In his arguments, advocate Vishnu Shankar Jain, appearing for Hindu women, contended that the property in question was vesting in the Deity when, under the orders of Aurangzeb, it was partly demolished/ damaged, and, therefore, there could be no waqif competent to dedicate the property to ‘Allah'.

"There has never been a dedication of the suit property by the lawful owner thereof to God so as to constitute it into a waqf. The suit property, once vested in the Deity Sri Adi Vishweshwar, since time immemorial, no waqf could ever be created by anyone out of it. It did not belong to any member of the Muslim community, including the reigning monarch of the day at any point of time, entitling its dedication to a waqf, where a mosque could be erected. It is pleaded that the Muslims have no right to use of the suit property for religious purposes in the absence of creation of a waqf," he said.

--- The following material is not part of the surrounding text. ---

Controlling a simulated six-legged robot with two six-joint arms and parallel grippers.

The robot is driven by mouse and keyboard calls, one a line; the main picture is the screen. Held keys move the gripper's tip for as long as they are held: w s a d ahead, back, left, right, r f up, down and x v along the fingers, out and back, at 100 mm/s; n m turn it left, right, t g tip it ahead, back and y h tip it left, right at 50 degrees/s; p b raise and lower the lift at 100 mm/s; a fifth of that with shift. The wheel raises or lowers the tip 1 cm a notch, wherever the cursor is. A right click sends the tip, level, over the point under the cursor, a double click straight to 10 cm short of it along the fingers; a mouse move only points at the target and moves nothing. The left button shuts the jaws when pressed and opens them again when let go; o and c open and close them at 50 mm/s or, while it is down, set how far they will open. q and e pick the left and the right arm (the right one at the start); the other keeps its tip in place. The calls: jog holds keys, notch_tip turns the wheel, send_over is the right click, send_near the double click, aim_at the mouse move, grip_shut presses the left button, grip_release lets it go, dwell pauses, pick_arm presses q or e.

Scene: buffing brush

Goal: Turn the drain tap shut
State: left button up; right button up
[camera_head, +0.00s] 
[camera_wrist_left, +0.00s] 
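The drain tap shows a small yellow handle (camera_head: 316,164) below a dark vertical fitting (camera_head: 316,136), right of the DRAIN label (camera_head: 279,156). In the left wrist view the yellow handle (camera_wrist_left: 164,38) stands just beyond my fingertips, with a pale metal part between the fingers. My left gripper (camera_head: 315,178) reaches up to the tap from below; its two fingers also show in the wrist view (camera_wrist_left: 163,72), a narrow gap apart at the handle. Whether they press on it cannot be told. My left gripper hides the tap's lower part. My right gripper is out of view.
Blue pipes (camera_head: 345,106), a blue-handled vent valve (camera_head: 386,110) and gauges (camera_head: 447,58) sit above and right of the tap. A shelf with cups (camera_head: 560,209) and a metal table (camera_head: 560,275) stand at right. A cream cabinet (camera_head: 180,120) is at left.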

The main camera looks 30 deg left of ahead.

The counsel also said the right to worship, apart from being a fundamental right, is a civil right within the meaning of Section 9 of the Civil Procedure Code. A violation of that right guaranteed under Article 25 of the Constitution entitles the person aggrieved to maintain a suit before the Civil Court for its enforcement.

He also asserted that there existed a glorious lofty temple at Adi Vishweshwar Jyotirlinga, near Dashashwamedh Ghat. In the year 1585, Raja Todar Mal, the then Governor of Jaunpur, at the instance of his Guru Narayan Bhatt, reconstructed a magnificent temple of Lord Shiva at the very place where the temple originally existed  on a large scale, consisting of a Central Sanctum (Garbagrih)nsurrounded by eight mandaps. Subsequently, Aurangzeb had issued a farman (order) to demolish existing temples at  Kashi and Mathura, which were carried out by his army and the fact of demolition of temple was communicated to him.

On September 12, 2022, District Judge A K Vishvesh had declared the court would continue to hear the petition seeking the right to worship in the temple. The Anjuman Intezamia Masjid Committee has questioned the maintainability of the plea by the group of the Hindu women.